Subject: Travel expenses

Question

Are you entitled to a deduction for the travel expenses incurred in travelling overseas as a chaperone on a school trip?

Answer

No.

This ruling applies for the following periods:

Year ended 30 June 2012

Year ended 30 June 2013

The scheme commenced on:

1 July 2011

Relevant facts and circumstances

You are employed as a personal assistant at a school.

The school has organised a school trip for its students and has sought volunteers from its staff to act as chaperones for the students during the trip.

You are required to take annual leave while on the trip.

You are paying all travel expenses yourself including airfares and accommodation.

The purpose of the trip is to act as chaperone for the students and you will be on-call at all times for this purpose.

Relevant legislative provisions

Income Tax Assessment Act 1997 Section 8-1.

Reasons for decision

Summary

You are not entitled to a deduction for the travel expenses you incur as they do not have the required connection to your income producing activities.

Detailed reasoning

Section 8-1 of the Income Tax Assessment Act 1997 (ITAA 1997) provides that in order for a loss or outgoing to be deductible, there must be a connection between the expense and the gaining or producing of assessable income. However, a deduction cannot be claimed for a loss or outgoing that is of a private or domestic nature.

A deduction is only allowable under the 'general deduction' provision if the expense is actually incurred, has a relevant connection with earning income and meets the substantiation rules.

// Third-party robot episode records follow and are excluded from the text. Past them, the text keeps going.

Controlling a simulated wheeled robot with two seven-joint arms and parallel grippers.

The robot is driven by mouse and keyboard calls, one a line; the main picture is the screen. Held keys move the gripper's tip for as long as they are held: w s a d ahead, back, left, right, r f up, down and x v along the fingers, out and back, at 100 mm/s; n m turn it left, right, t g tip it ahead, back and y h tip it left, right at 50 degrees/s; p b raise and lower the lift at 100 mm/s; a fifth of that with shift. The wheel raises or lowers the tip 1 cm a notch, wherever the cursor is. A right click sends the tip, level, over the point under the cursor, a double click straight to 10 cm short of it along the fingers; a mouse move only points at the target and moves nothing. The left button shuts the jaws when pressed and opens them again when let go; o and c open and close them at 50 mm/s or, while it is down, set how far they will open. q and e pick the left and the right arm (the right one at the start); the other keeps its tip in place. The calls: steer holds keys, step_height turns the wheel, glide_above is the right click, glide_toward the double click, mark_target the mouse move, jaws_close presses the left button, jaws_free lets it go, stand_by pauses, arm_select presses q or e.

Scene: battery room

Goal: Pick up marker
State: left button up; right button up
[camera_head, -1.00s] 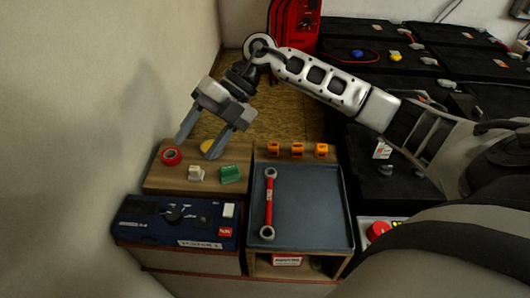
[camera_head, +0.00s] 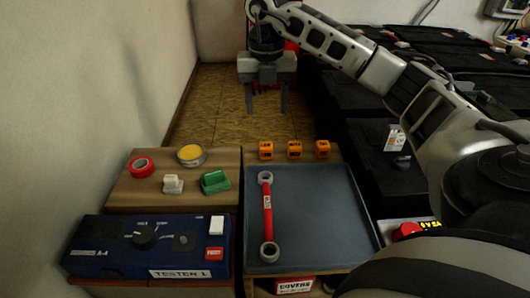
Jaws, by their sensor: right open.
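Three small orange blocks with dark lettering stand in a row on the wooden ledge behind the grey tray: the left one (camera_head: 265,150), the middle one (camera_head: 294,149) and the right one (camera_head: 322,149). They may be markers; no pen-shaped marker can be made out. My right gripper (camera_head: 266,106) is open and empty, fingers pointing down. In the picture it is above the left and middle blocks, apart from them, with the brown floor behind it. My left gripper is not in view.
A red-and-grey wrench (camera_head: 267,215) lies in the grey tray (camera_head: 320,220). Red tape (camera_head: 141,167), a yellow-topped tin (camera_head: 191,155), a white piece (camera_head: 173,184) and a green piece (camera_head: 215,182) sit on the left board. A blue tester (camera_head: 110,248) is in front; black batteries (camera_head: 375,180) are at right.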

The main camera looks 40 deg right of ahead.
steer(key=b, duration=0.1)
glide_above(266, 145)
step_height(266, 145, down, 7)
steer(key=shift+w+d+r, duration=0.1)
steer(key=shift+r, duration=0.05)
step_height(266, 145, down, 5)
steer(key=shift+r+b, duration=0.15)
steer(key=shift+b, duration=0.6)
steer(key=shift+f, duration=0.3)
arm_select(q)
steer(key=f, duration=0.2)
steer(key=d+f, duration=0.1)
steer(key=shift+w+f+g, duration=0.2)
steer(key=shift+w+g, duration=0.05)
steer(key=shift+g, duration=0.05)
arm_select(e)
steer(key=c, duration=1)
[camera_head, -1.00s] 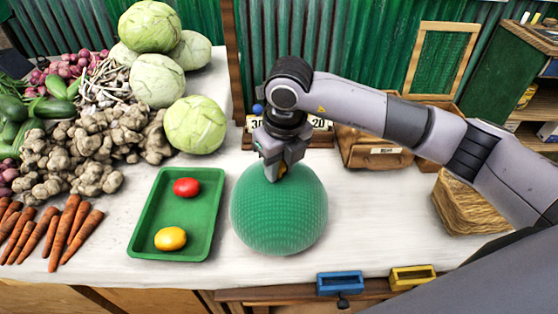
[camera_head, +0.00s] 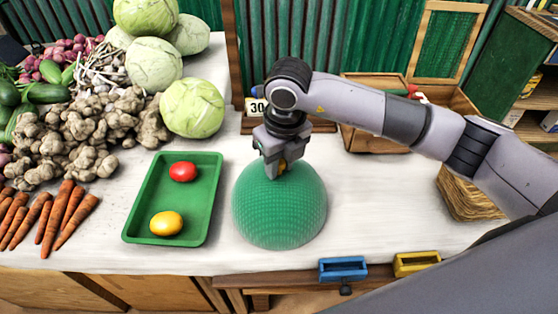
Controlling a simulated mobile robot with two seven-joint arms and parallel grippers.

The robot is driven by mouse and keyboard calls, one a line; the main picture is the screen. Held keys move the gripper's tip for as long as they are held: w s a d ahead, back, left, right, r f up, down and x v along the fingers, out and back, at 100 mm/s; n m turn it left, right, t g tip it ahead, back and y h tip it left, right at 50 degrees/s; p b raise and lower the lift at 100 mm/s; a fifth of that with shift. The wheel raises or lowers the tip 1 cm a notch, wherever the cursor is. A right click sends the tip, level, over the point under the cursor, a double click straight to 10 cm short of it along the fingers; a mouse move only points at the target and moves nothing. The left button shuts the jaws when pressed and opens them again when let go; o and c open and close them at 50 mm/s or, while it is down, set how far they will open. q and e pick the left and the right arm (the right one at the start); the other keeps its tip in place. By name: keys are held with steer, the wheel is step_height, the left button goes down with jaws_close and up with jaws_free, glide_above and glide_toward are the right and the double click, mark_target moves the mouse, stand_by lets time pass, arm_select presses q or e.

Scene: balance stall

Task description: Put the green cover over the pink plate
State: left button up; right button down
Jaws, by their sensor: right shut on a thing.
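The green cover (camera_head: 280,215) is a ribbed, mesh-like dome at the middle of the white counter, just right of the green tray. My right gripper (camera_head: 277,172) is above it, pointing down and shut on the small yellowish knob at its top. The dome is upright. I cannot tell whether its rim touches the counter or hangs slightly above it. The pink plate is not visible; the dome hides whatever is beneath it. My left gripper is not in view.
The green tray (camera_head: 148,228) holds a red tomato (camera_head: 183,172) and a yellow one (camera_head: 167,223). Vegetables fill the left. Blue (camera_head: 343,269) and yellow (camera_head: 416,263) bins sit at the front edge. A wooden crate (camera_head: 365,140) stands behind.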

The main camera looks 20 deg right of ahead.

Taxation Ruling TR 98/9 states that an expense is deductible under section 8-1 when it has the essential character of an income producing expense. The essential character is to be determined by an objective analysis of all the surrounding circumstances.

There must be a nexus between the outgoing and the assessable income so that the outgoing is incidental and relevant to the gaining of assessable income (Ronpibon Tin NL & Tongkah Compound NL v. Federal Commissioner of Taxation (1949) 78 CLR 47; (1949) 8 ATD 431), and the expenditure must not be capital, private or domestic in nature.

Taxation Ruling TR 95/14 provides that a deduction is allowable for costs incurred by a teacher when accompanying students on excursions, educational and sporting trips and camps only if these trips are undertaken by a teacher in the course of gaining assessable income and they are not private, domestic or capital in nature.

You are currently employed as a personal assistant at a school. You volunteered to chaperone students of the school on a school trip overseas. You were required to take annual leave in order to take part in the trip and pay all travel expenses yourself. While we accept that you will be chaperoning children from the school where you work, the trip lacks the required connection to your income producing activity as a personal assistant. You went on the trip purely in a private capacity acting as a chaperone for the school.

Therefore, your overseas travel expenses are considered not to have been incurred in earning your assessable income. They are considered to be private in nature and hence are not deductible under section 8-1 of the ITAA 1997.